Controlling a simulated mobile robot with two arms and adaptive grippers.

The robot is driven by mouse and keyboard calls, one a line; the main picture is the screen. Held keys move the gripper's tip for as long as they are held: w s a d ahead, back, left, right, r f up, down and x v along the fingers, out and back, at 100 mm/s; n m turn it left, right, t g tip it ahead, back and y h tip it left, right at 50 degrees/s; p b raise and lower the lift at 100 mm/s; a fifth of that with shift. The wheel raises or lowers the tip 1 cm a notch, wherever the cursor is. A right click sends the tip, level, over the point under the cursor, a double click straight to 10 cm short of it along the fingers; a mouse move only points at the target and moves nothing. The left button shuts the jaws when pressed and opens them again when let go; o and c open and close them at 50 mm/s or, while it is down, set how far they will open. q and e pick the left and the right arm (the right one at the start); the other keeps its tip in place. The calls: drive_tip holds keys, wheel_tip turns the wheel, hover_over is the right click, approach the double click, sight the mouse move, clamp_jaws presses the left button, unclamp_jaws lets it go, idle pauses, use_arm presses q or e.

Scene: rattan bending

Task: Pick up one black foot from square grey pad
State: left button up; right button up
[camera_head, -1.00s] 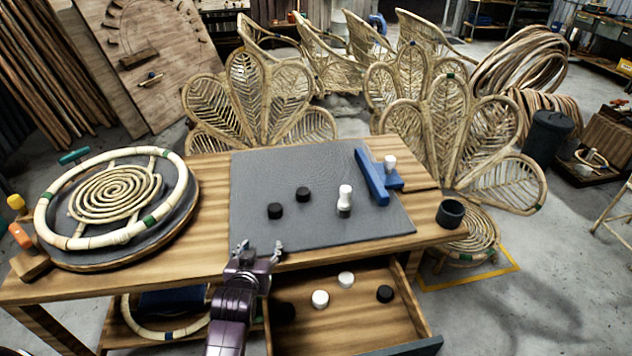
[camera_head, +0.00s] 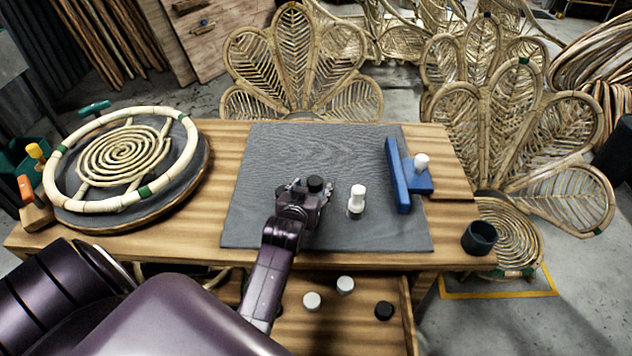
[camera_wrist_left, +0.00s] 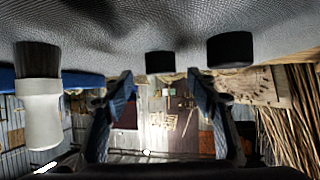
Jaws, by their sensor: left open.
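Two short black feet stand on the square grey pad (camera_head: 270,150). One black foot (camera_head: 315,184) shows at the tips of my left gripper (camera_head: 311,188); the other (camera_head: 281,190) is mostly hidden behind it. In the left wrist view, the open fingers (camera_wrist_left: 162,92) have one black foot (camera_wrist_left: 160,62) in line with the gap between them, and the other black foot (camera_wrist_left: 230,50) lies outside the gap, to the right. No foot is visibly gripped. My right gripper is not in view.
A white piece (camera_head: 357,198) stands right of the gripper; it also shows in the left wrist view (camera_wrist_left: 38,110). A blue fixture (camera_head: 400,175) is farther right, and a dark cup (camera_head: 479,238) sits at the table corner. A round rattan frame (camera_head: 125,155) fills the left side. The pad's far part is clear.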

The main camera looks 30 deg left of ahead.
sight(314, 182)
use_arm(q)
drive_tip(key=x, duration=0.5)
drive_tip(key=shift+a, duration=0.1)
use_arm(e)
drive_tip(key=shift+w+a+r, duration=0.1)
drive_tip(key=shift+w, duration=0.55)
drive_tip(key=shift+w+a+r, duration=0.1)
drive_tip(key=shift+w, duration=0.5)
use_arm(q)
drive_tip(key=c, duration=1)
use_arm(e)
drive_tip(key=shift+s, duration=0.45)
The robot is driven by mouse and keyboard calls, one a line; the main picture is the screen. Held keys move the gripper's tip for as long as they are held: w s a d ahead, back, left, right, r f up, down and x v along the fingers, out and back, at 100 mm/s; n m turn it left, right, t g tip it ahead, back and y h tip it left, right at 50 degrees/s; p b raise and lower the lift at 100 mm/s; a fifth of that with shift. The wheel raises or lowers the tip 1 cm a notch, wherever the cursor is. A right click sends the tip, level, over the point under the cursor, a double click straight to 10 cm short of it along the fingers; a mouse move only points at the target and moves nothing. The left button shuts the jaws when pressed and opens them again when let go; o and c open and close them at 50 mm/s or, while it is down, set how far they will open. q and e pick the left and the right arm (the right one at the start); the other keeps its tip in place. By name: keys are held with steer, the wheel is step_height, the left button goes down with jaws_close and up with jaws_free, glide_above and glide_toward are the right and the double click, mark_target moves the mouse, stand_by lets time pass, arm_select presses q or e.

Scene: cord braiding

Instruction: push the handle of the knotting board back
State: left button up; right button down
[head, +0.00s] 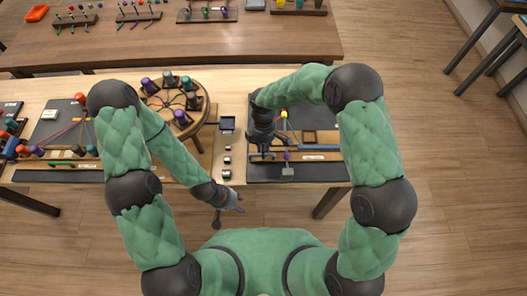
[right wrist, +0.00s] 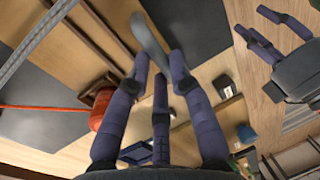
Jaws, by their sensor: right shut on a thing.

────────

> **Your objective**
In this exercise, set down all of the data exactly, without the pictures.

> **Reply to the task**
Controlling a simulated mobile robot with two arms and adaptive grippers.

The robot is driven by mouse and keyboard calls, one a line; the main picture is the screen. Held keys move the gripper's tip for as long as they are held: w s a d ahead, back, left, right, r f up, down and x v along the fingers, out and back, at 100 mm/s; n m turn it left, right, t g tip it ahead, back and y h tip it left, right at 50 degrees/s; p b raise and lower the lift at 100 mm/s; a fifth of that with shift. The wheel raises or lowers the tip 1 cm a notch, wherever the cursor is. A right click sends the tip, level, over the point under the cursor, a double click straight to 10 cm short of it along the fingers; a mouse move only points at the target and moves nothing. The left button shuts the jaws when pressed and opens them again when let go; o and c open and close them at 50 mm/s or, while it is down, set how far they will open. q and e pick the left and the right arm (the right one at the start); the other keeps its tip in place. The calls: drive_tip holds keys, wheel_tip turns the wheel, hover_over is the right click, approach the double click, sight the mouse move, clamp_jaws presses the left button, unclamp_jaws lets it go, idle pauses, use_arm presses q or e.

Scene: rattan bending

Task: Pick up one black foot from square grey pad
State: left button up; right button up
[camera_head, -1.00s] 
[camera_head, +0.00s] 
[camera_wrist_left, +0.00s] 
Jaws, by their sensor: left open.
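Two short black feet stand on the square grey pad (camera_head: 270,150). One black foot (camera_head: 315,184) shows at the tips of my left gripper (camera_head: 311,188); the other (camera_head: 281,190) is mostly hidden behind it. In the left wrist view, the open fingers (camera_wrist_left: 162,92) have one black foot (camera_wrist_left: 160,62) in line with the gap between them, and the other black foot (camera_wrist_left: 230,50) lies outside the gap, to the right. No foot is visibly gripped. My right gripper is not in view.
A white piece (camera_head: 357,198) stands right of the gripper; it also shows in the left wrist view (camera_wrist_left: 38,110). A blue fixture (camera_head: 400,175) is farther right, and a dark cup (camera_head: 479,238) sits at the table corner. A round rattan frame (camera_head: 125,155) fills the left side. The pad's far part is clear.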

The main camera looks 30 deg left of ahead.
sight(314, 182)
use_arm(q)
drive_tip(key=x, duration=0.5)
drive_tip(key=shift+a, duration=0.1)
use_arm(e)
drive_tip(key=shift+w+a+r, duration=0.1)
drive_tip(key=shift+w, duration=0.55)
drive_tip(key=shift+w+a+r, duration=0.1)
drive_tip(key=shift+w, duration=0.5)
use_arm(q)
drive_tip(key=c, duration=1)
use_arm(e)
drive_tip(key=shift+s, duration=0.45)
The robot is driven by mouse and keyboard calls, one a line; the main picture is the screen. Held keys move the gripper's tip for as long as they are held: w s a d ahead, back, left, right, r f up, down and x v along the fingers, out and back, at 100 mm/s; n m turn it left, right, t g tip it ahead, back and y h tip it left, right at 50 degrees/s; p b raise and lower the lift at 100 mm/s; a fifth of that with shift. The wheel raises or lowers the tip 1 cm a notch, wherever the cursor is. A right click sends the tip, level, over the point under the cursor, a double click straight to 10 cm short of it along the fingers; a mouse move only points at the target and moves nothing. The left button shuts the jaws when pressed and opens them again when let go; o and c open and close them at 50 mm/s or, while it is down, set how far they will open. q and e pick the left and the right arm (the right one at the start); the other keeps its tip in place. By name: keys are held with steer, the wheel is step_height, the left button goes down with jaws_close and up with jaws_free, glide_above and glide_toward are the right and the double click, mark_target moves the mouse, stand_by lets time pass, arm_select presses q or e.

Scene: cord braiding

Instruction: push the handle of the knotting board back
State: left button up; right button down
[head, +0.00s] 
[right wrist, +0.00s] 
Jaws, by their sensor: right shut on a thing.

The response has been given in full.